Microstructural characterization

Disc-shaped specimens with a thickness of 1.0–1.5 mm were sliced from the middle of the produced iron using a diamond wire saw. The surfaces were ground with SiC papers down to 4000 grit. Subsequently, the surfaces were polished using diamond suspensions with a particle size of 3 µm and 1 µm, followed by final polishing using colloidal silica suspension (OPS). The microstructure of samples was characterized using a Zeiss Merlin scanning electron microscope (SEM). The 2D porosity analysis of the HyDR sample was performed on 15 SE images using ImageJ software for statistics. The elemental distribution was probed by energy-dispersive X-ray spectroscopy (EDX). In addition, electron backscatter diffraction (EBSD) was conducted to characterize the crystallographic information (e.g., grain size and types of grain boundaries). The step size of the EBSD measurement was 100 nm and the EBSD data were analyzed using the software OIM AnalysisTM V8.6. Further, X-ray diffraction (XRD) analysis was employed to identify the phases using Seifert Theta/Theta diffractometer equipped with cobalt Kα radiation. The phase fractions were quantified by the Rietveld refinement method using the Material Analysis Using Diffraction (MAUD) software50.

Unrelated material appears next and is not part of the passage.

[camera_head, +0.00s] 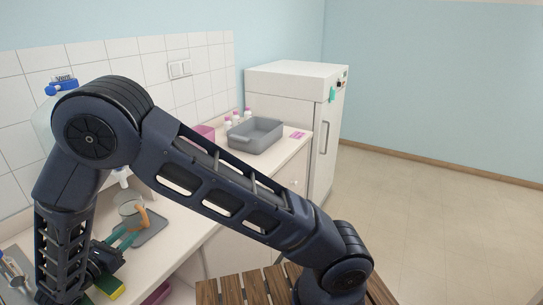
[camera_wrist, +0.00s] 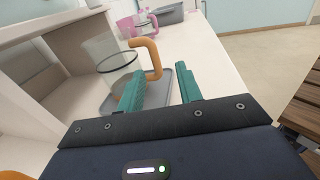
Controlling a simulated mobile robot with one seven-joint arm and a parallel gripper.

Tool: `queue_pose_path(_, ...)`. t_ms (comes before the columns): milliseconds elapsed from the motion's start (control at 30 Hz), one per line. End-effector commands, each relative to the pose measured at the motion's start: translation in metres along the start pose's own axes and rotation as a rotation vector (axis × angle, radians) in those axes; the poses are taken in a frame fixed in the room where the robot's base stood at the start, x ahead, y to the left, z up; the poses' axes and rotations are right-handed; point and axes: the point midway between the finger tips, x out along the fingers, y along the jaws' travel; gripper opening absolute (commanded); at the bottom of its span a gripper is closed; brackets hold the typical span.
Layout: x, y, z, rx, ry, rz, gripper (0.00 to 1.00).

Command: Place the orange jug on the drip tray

Thermal desorption spectroscopy (TDS)

To quantify hydrogen content and to investigate hydrogen trapping behavior in different samples, TDS measurements were conducted using G4 Pheonix DH equipment (Bruker Co.). The samples were heated up to 800 °C using an infrared furnace with either three constant heating rates (i.e., 800, 1000, and 1200 °C/h) or a rapid heating procedure (within 1 min). A mass spectrometer precisely recorded the current flow of desorbed hydrogen, and the integration of this current flow yielded the total hydrogen content. The gap between the sample preparation and the measurement of hydrogen content was about two to four weeks. This period concurs with the shipment or storage durations of the semi-products (here, sponge iron) usually for downstream processing.